Universal Soldier Regeneration is awesome, but isn't it part 4 or 5 while playing as if it was part 2?

DaveA said...

Yeah, it's actually Part 5, but it doesn't care. One should watch it for the location shots alone.

And please, people, Alien^3 is actually a good movie, we can all agree on that, but it doesn't even come close to the first one. You can crap as much on Scott as you want, but at that time, he just knew what he was doing.

Also, Fellowship is much better than Return.

And now I'm outta here, cause - shitty as it may be - I'm terrified of Lost spoilers...

Anonymous said...

Halloween 3: Season of the Witch is, I think, the best sequel in the series. I'm disappointed that the movie bombed, since Carpenter's idea of having Halloween-related movies every October is a great one.

Also, perhaps an unpopular choice, but I've always liked Rambo 3 the best in that series.

- David H.

Anonymous said...

Kieslowski's Red.

Patrick said...

David H.: You're talking about the film where the Irish use Stonehenge to fashion Halloween masks that will implode their wearers? This one?

I mean, you're also talking about the Halloween Series, and you specified best sequel. But surely at least that H2 qualifies?

Mike A said...

I'd go with Bourne 3, Day of the Dead and Superman Returns.

The awesome new Universal Soldier would count but, under the Superman Returns rule I just invented, it's better off being a "Part 2" - or even just a standalone film.

Alien 3 also functions much better as a standalone film.
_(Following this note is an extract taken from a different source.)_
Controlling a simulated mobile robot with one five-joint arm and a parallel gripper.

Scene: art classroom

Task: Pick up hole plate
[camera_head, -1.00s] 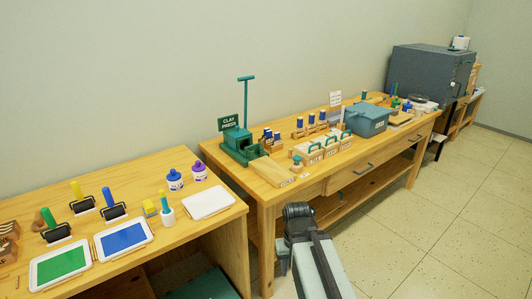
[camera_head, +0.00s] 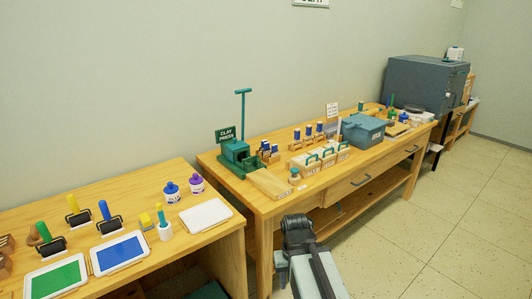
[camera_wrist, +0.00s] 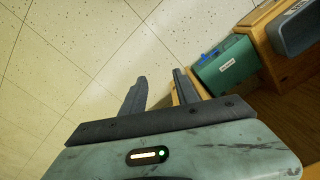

The problem with it is that we know there's a real alien and we know that Ripley is the hero. It totally defuses the murder mystery / "is she insane or even the killer?" intrigue that covers half the film's story. Seeing A3 on TV before having seen the originals, it worked like gangbusters. It's just too much off in its own world that tying it in with a franchise is more of a detriment than anything.

On a related note, I'm really looking forward to Predator 3 AKA Predators, especially given the possibility that it'll overwrite Pred 2.

brandon curtis said...

Bloodfist III: Forced to Fight, starring none other than Don "the Dragon" Wilson and Richard Roundtree.

John said...

Halloween H20 counts as the third Halloween film. It retcons all but the first two.

John said...

A Ghostbusters 3 would be good if it was done po-mo, like Son Of Rambow, with Bill Murray and Dan Aykroyd appearing as themselves.

Anonymous said...

Psycho III is a minor masterpiece. Even Ebert gave it 3 stars in what may be his best review of a genre movie.

Anonymous said...

Anonymous nerd says
Return of the Jedi.

I think Alex wrote in his review something like it being the ideal balance of the maturity of Empire and the juvenalism of New Hope. I have to go with that assesment. The deliciously creepy three way of vader/luke/emperor still makes my head tingle every time

Anonymous said...

X men 3.
(Hear me out)

It took an MTV hack like Brett Ratner to finally play the characters set up from thr previous two installments for all they were worth: no more eulogizing for the poor homosexuals of the planet, no more fine restraint and boring self importance, just lean & mean all the way; all that pomposity worked better for Superman, where Singer finally seemed to get it right and mount superhero art film he had in mind in the first place. For the X-series it always felt like the guy was holding back.

As a result, I dont think I've ever seen a more boring, bloated comic book film than X2. Want some more bland with that bland? Stop talking already and blow some shit UP! The laughbly arbitrary death of the most underdrawn character in the series-Cyclops-was a perfect gob of spit in the face of the wussy first two films

Thankfully, Last Stand offered up the rampant ass kickings and mutant powers a'plenty the audience had to wade through 3 films to finally see. Three's the charm: an actualy flavor, even if a bad one.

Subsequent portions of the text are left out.